| Supplied material |
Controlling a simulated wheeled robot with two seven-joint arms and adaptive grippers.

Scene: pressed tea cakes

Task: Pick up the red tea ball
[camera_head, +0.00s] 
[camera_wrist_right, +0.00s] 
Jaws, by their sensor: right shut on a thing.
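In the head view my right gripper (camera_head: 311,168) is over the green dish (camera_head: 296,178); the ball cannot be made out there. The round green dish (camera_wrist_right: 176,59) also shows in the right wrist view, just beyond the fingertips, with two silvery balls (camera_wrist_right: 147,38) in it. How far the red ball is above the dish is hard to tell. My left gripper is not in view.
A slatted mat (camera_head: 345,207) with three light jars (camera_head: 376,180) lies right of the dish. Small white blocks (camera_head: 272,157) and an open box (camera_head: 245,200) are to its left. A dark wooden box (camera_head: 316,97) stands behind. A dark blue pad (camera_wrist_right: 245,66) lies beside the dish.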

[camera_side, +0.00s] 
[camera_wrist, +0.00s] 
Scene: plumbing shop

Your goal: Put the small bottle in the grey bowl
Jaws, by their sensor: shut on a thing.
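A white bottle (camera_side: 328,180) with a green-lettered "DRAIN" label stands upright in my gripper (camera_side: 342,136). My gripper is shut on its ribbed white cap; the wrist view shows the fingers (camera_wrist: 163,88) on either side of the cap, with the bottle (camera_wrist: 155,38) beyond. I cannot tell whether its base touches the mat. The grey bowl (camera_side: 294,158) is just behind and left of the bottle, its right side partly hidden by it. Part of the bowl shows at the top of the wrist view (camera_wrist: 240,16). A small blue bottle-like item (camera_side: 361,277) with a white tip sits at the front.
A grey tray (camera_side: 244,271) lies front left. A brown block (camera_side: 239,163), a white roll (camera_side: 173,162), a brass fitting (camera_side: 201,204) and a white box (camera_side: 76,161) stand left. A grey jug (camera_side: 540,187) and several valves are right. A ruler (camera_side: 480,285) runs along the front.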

| Short problem |
Return each entry from the material above exactly as it appears.

| Exercise result |
Controlling a simulated wheeled robot with two seven-joint arms and adaptive grippers.

Scene: pressed tea cakes

Task: Pick up the red tea ball
[camera_head, +0.00s] 
[camera_wrist_right, +0.00s] 
Jaws, by their sensor: right shut on a thing.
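In the head view my right gripper (camera_head: 311,168) is over the green dish (camera_head: 296,178); the ball cannot be made out there. The round green dish (camera_wrist_right: 176,59) also shows in the right wrist view, just beyond the fingertips, with two silvery balls (camera_wrist_right: 147,38) in it. How far the red ball is above the dish is hard to tell. My left gripper is not in view.
A slatted mat (camera_head: 345,207) with three light jars (camera_head: 376,180) lies right of the dish. Small white blocks (camera_head: 272,157) and an open box (camera_head: 245,200) are to its left. A dark wooden box (camera_head: 316,97) stands behind. A dark blue pad (camera_wrist_right: 245,66) lies beside the dish.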

[camera_side, +0.00s] 
[camera_wrist, +0.00s] 
Scene: plumbing shop

Your goal: Put the small bottle in the grey bowl
Jaws, by their sensor: shut on a thing.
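A white bottle (camera_side: 328,180) with a green-lettered "DRAIN" label stands upright in my gripper (camera_side: 342,136). My gripper is shut on its ribbed white cap; the wrist view shows the fingers (camera_wrist: 163,88) on either side of the cap, with the bottle (camera_wrist: 155,38) beyond. I cannot tell whether its base touches the mat. The grey bowl (camera_side: 294,158) is just behind and left of the bottle, its right side partly hidden by it. Part of the bowl shows at the top of the wrist view (camera_wrist: 240,16). A small blue bottle-like item (camera_side: 361,277) with a white tip sits at the front.
A grey tray (camera_side: 244,271) lies front left. A brown block (camera_side: 239,163), a white roll (camera_side: 173,162), a brass fitting (camera_side: 201,204) and a white box (camera_side: 76,161) stand left. A grey jug (camera_side: 540,187) and several valves are right. A ruler (camera_side: 480,285) runs along the front.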

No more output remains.